Relique de la Guerre Froide, la School of the Americas a été créée il y a un demi-siècle afin, disait-on, de former des militaires, des policiers et des agents de renseignement des pays au sud des États-Unis afin qu’ils conduisent la lutte contre les « insurrections » étiquetées « communistes » par le Pentagone. Mais dans les faits, les diplômés de cette école ont toujours constitué les troupes de choc de la répression politique contre la gauche dans ces pays hispanophones.

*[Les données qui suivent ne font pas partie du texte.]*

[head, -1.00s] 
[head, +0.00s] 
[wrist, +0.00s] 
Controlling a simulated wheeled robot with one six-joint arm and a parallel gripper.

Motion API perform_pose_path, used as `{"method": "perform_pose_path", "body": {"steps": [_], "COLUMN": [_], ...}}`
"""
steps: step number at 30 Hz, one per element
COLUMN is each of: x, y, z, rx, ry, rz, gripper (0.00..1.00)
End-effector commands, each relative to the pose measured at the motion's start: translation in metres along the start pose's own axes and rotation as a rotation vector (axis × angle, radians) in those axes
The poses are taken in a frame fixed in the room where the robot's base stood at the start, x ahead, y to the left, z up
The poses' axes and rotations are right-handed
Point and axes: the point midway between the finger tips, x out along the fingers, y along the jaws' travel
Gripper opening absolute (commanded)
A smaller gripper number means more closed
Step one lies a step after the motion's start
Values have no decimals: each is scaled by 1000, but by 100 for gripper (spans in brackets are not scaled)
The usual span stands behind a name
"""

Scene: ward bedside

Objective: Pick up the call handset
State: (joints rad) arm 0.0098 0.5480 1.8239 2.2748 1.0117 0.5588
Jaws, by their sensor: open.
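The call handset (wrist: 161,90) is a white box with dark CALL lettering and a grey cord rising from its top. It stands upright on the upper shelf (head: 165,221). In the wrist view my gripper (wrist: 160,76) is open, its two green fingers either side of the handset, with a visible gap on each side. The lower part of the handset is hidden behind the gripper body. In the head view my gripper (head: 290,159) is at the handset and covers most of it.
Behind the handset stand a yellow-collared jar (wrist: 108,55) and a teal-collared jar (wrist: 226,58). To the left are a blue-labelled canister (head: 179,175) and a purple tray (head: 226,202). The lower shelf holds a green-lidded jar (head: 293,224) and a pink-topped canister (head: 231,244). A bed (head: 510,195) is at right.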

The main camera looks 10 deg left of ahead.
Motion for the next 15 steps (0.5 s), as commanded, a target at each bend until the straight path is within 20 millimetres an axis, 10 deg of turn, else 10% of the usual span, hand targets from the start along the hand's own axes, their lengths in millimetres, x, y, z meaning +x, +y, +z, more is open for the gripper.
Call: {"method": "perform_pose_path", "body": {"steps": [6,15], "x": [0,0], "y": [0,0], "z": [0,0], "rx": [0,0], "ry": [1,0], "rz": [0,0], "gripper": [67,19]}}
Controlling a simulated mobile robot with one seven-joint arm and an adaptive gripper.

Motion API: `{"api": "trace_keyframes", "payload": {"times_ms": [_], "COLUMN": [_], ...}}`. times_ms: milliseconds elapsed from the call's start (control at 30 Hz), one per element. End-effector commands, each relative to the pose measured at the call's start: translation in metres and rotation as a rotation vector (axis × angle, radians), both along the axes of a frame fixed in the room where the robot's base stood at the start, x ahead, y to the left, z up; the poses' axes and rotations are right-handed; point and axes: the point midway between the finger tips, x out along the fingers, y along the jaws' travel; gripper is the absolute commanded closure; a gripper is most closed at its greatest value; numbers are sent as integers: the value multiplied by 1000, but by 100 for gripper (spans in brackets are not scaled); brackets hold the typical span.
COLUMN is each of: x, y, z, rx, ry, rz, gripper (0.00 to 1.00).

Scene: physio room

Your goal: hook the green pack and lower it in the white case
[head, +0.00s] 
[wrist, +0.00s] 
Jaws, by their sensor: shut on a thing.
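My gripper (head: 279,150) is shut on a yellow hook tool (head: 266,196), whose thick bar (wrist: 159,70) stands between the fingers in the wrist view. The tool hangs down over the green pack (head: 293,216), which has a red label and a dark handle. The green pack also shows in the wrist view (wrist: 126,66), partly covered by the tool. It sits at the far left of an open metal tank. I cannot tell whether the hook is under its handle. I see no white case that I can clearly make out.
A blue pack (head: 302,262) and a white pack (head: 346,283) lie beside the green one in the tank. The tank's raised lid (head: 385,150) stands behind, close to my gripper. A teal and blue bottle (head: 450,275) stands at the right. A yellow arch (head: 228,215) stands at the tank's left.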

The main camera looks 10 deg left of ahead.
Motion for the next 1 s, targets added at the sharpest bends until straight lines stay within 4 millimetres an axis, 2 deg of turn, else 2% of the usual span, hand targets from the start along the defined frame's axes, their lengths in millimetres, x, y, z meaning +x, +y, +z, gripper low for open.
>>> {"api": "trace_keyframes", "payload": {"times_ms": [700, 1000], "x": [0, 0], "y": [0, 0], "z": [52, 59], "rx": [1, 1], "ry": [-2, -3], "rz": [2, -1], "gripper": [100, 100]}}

La torture enseignée à la School of the Americas
Bien avant les horreurs d’Abou Ghraïb en Irak, les pires techniques de torture étaient enseignées à la School of the Americas. En mai 2004, les manuels d’interrogatoire utilisés par l’école ont été rendus publics par le National Security Archive, un institut de recherche indépendant, après un procès qui s’est tenu selon la loi du Freedom of Information Act, intenté par des médias réputés comme le Baltimore Sun. Ces manuels, traduits en espagnol et dont des milliers d’exemplaires ont été distribués aux alliés hispanophones de Washington, donnaient des consignes explicites pour torturer, bastonner et assassiner.

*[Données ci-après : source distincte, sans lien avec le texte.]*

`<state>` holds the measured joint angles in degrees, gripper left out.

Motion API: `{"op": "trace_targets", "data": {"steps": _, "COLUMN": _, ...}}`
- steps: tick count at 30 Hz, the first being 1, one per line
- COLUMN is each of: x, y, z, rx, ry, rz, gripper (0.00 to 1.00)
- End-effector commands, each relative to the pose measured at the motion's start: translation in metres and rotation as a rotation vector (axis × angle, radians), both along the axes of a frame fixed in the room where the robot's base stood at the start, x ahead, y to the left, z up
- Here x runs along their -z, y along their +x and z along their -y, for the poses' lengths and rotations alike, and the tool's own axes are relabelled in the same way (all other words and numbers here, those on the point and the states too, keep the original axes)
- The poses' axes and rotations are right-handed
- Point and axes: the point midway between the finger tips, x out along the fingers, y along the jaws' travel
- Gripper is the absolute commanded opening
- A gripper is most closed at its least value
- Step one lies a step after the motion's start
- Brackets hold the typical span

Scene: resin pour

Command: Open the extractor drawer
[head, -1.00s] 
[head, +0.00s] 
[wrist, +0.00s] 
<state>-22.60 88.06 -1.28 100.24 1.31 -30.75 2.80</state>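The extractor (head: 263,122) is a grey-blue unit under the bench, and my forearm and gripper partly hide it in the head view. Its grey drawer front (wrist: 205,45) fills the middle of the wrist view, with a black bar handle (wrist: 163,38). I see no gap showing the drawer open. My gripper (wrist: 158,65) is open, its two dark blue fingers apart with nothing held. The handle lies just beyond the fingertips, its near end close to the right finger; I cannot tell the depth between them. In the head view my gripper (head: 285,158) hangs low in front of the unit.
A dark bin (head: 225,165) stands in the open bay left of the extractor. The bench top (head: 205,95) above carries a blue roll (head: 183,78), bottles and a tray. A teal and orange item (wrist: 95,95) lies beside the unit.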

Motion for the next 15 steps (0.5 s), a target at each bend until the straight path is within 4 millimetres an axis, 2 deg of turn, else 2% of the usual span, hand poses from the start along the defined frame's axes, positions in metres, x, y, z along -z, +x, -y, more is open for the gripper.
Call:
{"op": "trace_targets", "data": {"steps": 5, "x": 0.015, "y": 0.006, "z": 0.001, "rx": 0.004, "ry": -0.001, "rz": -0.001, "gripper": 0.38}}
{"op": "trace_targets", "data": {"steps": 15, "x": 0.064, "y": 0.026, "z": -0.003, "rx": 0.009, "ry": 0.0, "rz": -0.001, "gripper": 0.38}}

La longue histoire de ces supplices pratiqués par les voyous diplômés de la School of the Americas a également été bien documentée par d’autres organismes, notamment Amnesty International dans son rapport intitulé « Unmatched Power, Unmet Principles » (Pouvoir incomparable, Principes abandonnés), ainsi que dans les excellents ouvrages « Hidden Terrors » (Terreurs cachées) de A.J. Langguth (un ancien reporter du New York Times), « Rogue State : A Guide to the World’s Only Superpower « (publié en France sous le titre L’État voyou : un guide de la seule superpuissance mondiale) par William Blum, ancien diplomate du Département d’Etat, ou encore « A Miracle, A Universe ») (Un miracle, un univers) par Lawrence Weschler (l’expert Amérique latine du New Yorker).

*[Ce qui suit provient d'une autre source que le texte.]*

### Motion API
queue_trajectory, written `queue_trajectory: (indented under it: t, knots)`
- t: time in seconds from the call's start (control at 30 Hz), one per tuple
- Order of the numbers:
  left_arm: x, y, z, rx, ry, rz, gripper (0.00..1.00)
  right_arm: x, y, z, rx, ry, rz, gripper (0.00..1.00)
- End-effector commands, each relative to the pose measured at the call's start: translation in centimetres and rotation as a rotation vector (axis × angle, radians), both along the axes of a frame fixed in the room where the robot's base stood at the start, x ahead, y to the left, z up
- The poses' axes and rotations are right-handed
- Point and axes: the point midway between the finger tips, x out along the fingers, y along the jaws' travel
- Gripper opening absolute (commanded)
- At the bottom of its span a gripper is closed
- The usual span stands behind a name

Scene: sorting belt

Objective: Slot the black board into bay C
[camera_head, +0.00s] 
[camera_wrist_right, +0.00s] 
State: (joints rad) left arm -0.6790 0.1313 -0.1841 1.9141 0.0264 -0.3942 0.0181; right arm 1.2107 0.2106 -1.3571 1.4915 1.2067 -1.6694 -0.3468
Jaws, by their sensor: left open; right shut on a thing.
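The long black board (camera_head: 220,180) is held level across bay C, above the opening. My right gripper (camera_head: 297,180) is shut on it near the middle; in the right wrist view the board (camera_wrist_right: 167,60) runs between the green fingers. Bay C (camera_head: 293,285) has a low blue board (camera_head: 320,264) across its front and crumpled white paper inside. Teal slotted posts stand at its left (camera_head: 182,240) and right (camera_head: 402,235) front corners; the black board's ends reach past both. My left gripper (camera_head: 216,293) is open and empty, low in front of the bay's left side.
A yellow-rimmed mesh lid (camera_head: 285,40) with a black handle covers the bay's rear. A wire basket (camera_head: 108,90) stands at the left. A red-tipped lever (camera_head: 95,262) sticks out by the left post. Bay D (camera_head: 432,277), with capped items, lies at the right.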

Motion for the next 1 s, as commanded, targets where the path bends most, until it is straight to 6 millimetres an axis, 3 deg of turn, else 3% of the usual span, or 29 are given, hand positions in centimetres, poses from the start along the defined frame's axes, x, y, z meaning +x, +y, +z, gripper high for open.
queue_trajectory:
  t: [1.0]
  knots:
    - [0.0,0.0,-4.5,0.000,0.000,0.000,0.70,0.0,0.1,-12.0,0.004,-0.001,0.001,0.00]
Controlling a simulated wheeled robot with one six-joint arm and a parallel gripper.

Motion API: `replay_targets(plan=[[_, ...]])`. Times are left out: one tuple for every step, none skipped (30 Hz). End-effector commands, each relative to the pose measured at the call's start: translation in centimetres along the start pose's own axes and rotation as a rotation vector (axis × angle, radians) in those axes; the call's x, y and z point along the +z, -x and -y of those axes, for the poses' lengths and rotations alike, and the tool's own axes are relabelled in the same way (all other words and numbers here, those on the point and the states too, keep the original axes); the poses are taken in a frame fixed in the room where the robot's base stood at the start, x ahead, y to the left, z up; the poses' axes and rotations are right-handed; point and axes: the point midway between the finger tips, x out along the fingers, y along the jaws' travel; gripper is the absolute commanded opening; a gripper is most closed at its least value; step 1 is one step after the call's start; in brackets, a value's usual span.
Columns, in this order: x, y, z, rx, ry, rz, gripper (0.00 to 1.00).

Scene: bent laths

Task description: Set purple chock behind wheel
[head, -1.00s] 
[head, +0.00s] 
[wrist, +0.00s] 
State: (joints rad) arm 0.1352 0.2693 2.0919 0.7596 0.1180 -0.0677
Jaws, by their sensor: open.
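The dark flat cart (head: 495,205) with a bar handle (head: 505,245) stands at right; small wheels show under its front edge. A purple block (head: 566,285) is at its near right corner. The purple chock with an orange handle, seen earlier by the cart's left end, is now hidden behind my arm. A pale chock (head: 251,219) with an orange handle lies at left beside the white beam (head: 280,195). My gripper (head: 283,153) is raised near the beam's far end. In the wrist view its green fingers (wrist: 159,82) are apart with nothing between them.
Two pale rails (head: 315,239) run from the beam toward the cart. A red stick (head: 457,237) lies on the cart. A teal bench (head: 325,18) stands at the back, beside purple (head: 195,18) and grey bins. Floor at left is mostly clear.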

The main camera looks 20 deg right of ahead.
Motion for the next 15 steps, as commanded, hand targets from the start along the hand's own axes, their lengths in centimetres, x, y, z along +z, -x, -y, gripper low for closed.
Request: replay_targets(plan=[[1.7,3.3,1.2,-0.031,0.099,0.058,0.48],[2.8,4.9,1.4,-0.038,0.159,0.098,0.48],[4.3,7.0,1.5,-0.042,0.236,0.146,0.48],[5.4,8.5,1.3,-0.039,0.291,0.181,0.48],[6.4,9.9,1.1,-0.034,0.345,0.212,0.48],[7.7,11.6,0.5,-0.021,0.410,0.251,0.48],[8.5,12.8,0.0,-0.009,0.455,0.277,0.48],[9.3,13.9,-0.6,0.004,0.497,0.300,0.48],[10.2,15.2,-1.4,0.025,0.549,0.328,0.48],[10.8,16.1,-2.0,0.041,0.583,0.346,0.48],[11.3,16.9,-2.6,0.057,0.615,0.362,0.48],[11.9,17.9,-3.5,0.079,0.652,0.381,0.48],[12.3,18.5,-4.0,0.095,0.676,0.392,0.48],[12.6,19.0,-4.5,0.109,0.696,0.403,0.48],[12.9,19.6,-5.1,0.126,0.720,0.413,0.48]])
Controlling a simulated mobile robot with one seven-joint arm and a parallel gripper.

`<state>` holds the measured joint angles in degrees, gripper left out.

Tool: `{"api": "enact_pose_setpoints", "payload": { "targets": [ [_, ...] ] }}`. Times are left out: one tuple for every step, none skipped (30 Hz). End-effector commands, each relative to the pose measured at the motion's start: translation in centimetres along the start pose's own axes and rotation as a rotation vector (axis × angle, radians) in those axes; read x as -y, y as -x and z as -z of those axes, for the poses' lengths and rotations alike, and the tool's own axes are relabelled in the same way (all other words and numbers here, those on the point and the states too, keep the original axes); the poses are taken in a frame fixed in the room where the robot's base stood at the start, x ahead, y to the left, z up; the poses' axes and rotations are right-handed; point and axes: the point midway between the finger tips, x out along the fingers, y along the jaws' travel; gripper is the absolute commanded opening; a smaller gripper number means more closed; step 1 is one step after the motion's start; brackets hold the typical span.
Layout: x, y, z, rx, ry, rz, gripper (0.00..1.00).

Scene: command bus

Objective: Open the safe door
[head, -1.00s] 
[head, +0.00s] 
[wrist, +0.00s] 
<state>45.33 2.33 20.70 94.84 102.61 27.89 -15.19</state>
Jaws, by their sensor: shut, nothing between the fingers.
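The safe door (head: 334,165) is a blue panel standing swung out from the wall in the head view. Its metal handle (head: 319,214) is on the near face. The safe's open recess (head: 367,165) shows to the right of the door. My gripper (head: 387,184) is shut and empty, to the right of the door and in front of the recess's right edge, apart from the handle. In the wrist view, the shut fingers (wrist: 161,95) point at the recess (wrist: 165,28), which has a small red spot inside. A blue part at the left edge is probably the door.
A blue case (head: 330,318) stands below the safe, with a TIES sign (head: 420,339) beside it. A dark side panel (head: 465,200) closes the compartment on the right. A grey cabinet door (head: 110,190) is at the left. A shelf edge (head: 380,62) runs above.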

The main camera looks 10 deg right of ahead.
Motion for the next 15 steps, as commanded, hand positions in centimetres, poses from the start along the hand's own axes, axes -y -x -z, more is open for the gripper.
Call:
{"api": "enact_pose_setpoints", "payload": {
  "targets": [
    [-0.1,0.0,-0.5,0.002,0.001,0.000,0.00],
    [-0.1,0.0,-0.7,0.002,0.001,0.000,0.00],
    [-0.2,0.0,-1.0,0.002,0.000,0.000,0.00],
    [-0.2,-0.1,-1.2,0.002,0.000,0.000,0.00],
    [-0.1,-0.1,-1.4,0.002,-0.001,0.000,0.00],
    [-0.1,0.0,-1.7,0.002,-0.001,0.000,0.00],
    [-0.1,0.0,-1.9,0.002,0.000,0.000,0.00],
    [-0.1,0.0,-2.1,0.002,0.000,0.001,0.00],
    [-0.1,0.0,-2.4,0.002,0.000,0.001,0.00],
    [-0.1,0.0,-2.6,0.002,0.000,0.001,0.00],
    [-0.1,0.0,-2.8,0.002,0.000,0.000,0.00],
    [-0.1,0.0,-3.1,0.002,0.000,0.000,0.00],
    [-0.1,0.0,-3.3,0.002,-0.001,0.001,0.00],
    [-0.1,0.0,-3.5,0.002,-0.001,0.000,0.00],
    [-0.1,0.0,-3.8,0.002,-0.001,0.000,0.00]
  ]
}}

L’enseignement de la torture dans cette école été suspendu par le président Jimmy Carter en 1977, mais réintroduit par Ronald Reagan quatre ans plus tard. En 2000, suite à des enquêtes sur cette école par des médias tels que le Washington Post et le Baltimore Sun et grâce à une opposition grandissante à son encontre au Congrès, le Pentagone en a relifté le nom et l’a rebaptisé Western Hemisphere Institute for Security Cooperation (WHINSEC). Mais comme le disait à l’époque le sénateur Paul Coverdale de l’Etat de Géorgie, un conservateur membre du Parti républicain, cette soi-disant « réforme » n’était qu’« essentiellement superficielle ». D’ailleurs, aujourd’hui, tout le monde en dehors du Pentagone continue d’appeler l’école par son ancien nom.
Des généraux-dictateurs diplômés de cette annexe du Pentagone
Le coup d’Etat du 28 juin au Honduras est le troisième dans l’histoire de ce petit pays de 7 millions d’habitants, dont 50 % vivent dans une pauvreté extrême. En 1975, le général Juan Megler Castro, diplômé de la School of the Americas, est devenu le dictateur militaire de ce Honduras. Puis, entre 1980-1982, le chef de la dictature était un autre diplômé de « l’école de torture », Policarpo Paz Garcia. Ses principaux faits d’armes consistent à avoir intensifié la répression et semé la terreur avec le Bataillon 3-16, l’un des plus terrifiants escadrons de la mort de toute l’Amérique latine fondé par des diplômés honduriens de la School of the Americas, avec l’aide de diplômés argentins de cette école. Car cette dernière n’a pas essaimé qu’au Honduras. Loin de là.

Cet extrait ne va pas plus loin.